_Given problem_:
Search the material below for the string "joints" and list each line that holds it.

·····

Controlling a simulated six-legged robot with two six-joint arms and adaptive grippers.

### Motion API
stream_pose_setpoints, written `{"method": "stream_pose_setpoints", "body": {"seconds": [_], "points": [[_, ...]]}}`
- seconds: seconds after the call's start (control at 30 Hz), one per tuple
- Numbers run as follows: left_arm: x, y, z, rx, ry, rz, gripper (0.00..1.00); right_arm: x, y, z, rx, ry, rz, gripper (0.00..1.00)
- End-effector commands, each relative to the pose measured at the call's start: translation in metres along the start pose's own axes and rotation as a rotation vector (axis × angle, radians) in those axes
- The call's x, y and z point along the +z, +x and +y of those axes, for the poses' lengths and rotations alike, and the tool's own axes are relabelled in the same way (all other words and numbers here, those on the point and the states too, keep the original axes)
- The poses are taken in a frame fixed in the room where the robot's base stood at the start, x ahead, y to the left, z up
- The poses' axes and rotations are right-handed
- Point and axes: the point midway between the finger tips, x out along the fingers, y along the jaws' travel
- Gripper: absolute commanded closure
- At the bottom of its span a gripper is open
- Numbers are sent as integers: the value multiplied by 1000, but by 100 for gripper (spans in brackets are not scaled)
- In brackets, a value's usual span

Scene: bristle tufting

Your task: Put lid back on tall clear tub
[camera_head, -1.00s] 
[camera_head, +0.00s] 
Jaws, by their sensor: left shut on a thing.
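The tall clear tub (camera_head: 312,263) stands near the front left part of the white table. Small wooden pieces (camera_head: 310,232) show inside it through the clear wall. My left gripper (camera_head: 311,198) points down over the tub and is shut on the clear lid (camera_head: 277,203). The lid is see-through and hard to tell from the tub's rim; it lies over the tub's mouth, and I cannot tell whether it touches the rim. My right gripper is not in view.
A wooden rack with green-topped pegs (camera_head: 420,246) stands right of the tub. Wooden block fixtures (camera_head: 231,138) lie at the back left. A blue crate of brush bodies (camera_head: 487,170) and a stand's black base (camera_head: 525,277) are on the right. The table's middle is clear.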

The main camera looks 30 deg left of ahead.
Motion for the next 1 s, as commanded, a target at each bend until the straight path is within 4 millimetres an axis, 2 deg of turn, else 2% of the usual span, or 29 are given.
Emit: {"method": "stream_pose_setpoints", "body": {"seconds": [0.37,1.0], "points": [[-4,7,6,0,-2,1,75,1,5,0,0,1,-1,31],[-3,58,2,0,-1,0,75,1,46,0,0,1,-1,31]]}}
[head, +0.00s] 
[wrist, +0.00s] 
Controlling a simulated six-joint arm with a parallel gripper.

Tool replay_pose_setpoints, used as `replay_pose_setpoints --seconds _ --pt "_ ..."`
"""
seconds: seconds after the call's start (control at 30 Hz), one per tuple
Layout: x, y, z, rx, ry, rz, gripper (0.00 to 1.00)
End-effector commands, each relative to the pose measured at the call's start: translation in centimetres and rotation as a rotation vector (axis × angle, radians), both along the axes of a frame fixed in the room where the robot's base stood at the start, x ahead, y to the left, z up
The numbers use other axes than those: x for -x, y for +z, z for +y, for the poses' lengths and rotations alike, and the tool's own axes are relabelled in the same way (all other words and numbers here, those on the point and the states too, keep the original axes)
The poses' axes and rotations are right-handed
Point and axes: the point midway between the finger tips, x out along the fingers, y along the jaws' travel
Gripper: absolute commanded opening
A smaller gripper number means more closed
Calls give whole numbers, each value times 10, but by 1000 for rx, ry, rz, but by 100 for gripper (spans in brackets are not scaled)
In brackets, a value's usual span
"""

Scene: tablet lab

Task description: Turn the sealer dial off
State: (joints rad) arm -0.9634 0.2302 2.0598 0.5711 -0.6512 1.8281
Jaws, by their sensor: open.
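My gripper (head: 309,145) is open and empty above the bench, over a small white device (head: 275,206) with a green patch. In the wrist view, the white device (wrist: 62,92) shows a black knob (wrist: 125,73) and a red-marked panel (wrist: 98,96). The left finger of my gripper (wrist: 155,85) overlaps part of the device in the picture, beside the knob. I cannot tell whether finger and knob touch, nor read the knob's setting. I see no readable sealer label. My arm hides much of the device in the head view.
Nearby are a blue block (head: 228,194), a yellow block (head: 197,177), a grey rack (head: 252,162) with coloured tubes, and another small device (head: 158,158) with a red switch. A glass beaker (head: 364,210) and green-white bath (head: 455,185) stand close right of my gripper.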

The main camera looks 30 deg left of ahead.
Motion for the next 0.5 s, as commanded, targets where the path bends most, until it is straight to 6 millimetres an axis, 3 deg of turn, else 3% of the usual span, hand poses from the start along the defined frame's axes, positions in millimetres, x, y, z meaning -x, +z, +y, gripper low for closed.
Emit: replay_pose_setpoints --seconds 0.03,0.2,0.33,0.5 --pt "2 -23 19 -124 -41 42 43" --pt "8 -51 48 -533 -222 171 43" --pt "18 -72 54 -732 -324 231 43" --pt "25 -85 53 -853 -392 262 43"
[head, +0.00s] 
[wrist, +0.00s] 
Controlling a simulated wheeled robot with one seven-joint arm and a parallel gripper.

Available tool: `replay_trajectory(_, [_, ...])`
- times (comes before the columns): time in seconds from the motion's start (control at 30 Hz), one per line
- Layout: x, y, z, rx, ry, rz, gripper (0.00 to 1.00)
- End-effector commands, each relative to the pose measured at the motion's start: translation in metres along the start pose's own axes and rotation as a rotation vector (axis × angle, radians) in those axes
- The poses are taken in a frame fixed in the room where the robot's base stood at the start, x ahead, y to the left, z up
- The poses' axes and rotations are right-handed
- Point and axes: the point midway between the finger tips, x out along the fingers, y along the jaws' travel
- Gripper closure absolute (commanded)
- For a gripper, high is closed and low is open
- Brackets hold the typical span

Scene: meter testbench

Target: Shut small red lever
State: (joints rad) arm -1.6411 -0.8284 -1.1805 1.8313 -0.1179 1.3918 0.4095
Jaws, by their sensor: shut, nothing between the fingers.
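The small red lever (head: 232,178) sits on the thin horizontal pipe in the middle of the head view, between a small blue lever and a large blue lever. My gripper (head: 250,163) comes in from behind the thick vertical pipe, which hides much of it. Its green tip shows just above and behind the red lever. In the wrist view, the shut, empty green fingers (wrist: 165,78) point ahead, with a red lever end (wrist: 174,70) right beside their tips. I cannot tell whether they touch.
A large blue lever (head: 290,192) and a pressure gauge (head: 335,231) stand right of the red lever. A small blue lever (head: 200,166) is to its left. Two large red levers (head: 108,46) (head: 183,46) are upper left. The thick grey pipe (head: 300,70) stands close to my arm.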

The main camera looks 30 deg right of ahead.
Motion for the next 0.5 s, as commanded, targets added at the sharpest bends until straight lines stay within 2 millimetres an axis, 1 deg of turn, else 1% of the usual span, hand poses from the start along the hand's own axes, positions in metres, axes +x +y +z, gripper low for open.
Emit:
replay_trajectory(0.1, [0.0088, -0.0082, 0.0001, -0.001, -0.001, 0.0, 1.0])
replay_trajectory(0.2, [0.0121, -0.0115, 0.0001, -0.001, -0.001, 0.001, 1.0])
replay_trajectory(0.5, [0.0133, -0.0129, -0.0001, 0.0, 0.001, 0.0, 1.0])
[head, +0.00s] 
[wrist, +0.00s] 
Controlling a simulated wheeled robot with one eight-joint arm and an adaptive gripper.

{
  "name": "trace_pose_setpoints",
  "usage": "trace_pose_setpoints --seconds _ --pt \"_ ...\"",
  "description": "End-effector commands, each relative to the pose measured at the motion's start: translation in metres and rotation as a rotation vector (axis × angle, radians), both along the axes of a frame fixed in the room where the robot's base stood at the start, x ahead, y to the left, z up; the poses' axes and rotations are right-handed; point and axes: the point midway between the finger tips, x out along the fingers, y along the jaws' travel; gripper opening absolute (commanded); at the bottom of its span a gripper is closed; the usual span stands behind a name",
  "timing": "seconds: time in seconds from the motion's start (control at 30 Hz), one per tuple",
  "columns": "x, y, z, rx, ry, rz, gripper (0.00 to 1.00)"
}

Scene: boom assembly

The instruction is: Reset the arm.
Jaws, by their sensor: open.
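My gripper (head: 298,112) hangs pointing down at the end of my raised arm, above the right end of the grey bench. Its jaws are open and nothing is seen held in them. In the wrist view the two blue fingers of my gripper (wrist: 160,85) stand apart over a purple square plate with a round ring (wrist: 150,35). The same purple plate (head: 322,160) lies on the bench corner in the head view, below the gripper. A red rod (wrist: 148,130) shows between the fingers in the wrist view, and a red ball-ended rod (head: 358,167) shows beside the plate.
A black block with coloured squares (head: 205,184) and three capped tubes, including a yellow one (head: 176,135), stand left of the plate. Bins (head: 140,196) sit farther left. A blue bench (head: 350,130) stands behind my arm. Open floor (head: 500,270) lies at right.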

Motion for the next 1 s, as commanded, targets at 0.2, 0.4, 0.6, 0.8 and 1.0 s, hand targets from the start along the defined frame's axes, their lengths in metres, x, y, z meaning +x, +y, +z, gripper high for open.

·····

_Full output_:
State: (joints rad) arm -0.9634 0.2302 2.0598 0.5711 -0.6512 1.8281
State: (joints rad) arm -1.6411 -0.8284 -1.1805 1.8313 -0.1179 1.3918 0.4095

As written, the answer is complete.